I was in a couple Thrasher videos, just breaking bottles on my head. I got sponsored from that shit. Breathing fire. Skating a lot. My brother skates. He’s pro. I always hung out with skateboarders. I’d get free stuff. I wasn’t that great a skater. I’m okay. Compared to skaters now, I’m nothing. But if I’m breaking bottles and putting people on fire, Thrasher‘s – besides Anti-Hero and Consolidated – one of the last real punk rock things in skateboarding. Hopefully it will stay like that.
Jenny: I don’t skateboard but I roller skate like a motherfucker.
Dan: Oh, we were talking about skateboarding.
Todd: Tell the most fun you’ve ever had in this band.
Wade: The last time we were in Vegas, we got a hotel room at this piece of shit hotel. Right when we got there, I flipped through the window and broke it. We hadn’t stayed there for a second yet.
Dan: Five minutes.
Wade: My hand got cut. We didn’t know what to do. We ended up staying there with a shattered window.
Jenny: They all left me in the room, asleep, alone with an open window and there’s pimps and ho’s outside.

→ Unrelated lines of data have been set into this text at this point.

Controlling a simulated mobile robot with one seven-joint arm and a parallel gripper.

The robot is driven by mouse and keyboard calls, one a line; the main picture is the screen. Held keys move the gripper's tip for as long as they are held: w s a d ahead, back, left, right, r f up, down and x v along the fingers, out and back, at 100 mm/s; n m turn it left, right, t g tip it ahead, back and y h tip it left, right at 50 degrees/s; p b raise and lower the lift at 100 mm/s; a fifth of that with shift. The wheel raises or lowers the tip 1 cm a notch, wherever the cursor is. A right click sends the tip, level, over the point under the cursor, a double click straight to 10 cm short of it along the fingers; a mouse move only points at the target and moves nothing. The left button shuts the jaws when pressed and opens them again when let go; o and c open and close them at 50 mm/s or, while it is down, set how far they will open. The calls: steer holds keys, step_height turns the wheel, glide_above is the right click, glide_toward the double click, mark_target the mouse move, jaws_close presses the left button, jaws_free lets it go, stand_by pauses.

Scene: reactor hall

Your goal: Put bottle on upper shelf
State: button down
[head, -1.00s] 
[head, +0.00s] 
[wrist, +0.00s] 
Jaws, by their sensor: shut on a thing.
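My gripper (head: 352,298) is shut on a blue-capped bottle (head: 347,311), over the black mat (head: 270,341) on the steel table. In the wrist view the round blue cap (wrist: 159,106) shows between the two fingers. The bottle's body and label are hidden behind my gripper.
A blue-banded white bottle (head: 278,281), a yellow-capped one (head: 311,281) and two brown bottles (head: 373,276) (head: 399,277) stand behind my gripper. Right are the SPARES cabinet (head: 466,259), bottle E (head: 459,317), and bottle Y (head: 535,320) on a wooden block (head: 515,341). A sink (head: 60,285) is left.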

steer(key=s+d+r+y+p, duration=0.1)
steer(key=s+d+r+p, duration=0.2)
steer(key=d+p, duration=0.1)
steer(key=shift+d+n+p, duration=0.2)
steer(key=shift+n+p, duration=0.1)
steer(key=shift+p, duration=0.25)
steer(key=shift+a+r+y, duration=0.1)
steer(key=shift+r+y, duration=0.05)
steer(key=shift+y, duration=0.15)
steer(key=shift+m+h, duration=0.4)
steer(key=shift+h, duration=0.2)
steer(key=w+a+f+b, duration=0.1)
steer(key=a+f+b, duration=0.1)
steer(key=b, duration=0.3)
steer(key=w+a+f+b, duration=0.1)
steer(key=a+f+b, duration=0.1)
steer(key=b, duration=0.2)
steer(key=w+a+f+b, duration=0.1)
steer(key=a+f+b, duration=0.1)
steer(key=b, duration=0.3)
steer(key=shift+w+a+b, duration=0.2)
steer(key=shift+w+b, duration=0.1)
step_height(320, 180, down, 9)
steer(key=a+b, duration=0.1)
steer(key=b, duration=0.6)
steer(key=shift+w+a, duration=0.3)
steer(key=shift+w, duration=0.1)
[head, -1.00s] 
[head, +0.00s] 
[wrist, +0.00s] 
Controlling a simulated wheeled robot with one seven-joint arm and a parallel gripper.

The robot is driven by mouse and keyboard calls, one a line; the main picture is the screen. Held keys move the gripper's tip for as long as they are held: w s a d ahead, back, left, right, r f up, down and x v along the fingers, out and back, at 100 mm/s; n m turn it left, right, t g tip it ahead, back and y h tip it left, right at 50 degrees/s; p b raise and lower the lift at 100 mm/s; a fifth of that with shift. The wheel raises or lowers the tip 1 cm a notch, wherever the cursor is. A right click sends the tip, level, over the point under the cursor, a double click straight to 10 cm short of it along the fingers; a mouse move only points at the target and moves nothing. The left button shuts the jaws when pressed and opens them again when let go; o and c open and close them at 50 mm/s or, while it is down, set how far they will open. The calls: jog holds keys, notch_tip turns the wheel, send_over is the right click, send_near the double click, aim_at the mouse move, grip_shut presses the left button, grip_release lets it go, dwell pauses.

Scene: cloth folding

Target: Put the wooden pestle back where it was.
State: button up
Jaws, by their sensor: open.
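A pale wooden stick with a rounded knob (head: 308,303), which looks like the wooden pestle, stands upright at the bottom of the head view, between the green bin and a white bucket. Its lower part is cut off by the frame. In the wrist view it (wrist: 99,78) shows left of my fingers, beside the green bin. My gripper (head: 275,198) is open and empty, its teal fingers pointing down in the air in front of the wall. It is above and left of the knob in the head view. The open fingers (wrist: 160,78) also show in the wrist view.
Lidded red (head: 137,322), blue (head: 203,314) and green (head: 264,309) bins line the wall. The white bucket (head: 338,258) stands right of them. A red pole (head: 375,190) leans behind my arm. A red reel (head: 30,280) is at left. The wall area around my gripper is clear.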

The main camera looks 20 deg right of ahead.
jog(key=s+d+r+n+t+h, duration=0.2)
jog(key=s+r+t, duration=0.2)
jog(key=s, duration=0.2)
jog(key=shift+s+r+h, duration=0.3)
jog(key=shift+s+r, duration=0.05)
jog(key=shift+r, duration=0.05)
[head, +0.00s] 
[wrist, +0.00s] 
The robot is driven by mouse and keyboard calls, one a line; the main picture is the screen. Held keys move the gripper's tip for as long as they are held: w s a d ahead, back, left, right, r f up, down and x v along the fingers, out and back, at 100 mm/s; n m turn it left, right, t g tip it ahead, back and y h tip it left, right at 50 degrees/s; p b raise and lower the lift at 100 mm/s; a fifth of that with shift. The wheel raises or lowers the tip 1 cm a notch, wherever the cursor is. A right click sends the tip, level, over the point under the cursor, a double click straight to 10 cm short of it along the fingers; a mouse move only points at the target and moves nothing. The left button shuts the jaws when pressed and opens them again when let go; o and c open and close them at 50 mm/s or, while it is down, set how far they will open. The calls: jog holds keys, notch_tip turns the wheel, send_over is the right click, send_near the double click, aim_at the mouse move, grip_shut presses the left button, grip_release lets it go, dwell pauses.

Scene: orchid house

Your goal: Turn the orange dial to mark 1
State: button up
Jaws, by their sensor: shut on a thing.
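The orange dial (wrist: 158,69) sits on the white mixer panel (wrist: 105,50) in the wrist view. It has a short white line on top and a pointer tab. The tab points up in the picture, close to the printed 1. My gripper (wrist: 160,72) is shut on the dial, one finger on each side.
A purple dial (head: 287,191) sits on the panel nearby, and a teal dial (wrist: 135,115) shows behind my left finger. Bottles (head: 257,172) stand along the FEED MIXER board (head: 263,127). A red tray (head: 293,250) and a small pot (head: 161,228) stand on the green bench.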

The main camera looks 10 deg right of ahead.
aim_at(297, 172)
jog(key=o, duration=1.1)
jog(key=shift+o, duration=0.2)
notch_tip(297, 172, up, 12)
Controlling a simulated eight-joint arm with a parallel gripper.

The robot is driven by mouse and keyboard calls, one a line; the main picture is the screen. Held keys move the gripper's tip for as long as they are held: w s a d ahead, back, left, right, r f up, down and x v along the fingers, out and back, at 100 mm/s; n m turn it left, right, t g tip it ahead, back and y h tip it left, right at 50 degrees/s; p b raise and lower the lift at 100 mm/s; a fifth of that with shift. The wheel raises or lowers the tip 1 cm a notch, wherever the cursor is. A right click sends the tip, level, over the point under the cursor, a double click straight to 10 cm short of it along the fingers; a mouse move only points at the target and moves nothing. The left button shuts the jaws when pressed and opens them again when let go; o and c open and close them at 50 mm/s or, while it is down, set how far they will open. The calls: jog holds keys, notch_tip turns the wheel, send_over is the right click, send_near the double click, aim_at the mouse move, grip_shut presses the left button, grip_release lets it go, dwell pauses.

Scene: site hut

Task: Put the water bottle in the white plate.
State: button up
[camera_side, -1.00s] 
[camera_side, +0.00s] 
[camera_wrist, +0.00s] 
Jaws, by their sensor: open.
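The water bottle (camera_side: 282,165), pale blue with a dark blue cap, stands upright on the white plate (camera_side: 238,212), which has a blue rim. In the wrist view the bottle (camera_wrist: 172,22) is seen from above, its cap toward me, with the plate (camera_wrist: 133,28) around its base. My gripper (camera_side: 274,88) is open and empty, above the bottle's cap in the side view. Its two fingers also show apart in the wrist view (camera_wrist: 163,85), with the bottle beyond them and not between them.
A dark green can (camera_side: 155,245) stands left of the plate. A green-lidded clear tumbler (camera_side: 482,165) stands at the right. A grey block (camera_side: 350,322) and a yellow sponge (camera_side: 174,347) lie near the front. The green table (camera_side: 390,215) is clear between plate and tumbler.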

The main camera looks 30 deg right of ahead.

Brandon: I had to yell through the broken window to wake her up.
Wade: It was rad. Chairs are knocked down, the mattresses are all fucked up, and we ended up not having to pay for anything. We just kinda left really early.
Dan: I think the funnest show was Seattle, Washington. It was an average, regular bar. There were older bikers and cholos, people not really there for the band playing there that night. Everyone was super cool. I got super loaded. I was telling everyone that it was my birthday. I was celebrating early.
Wade: Then Brandon wrecked my van. He reversed with the trailer on. Jackknifed it… and I didn’t go home with that girl.
Jenny: She was a man, Wade. She had a penis. She had a package.
Wade: She was not a guy. You guys didn’t want me to go home with her.
Jenny: Brandon and I cock blocked him, but we did it for his own good.
Wade: I’m sure she had drugs at that house.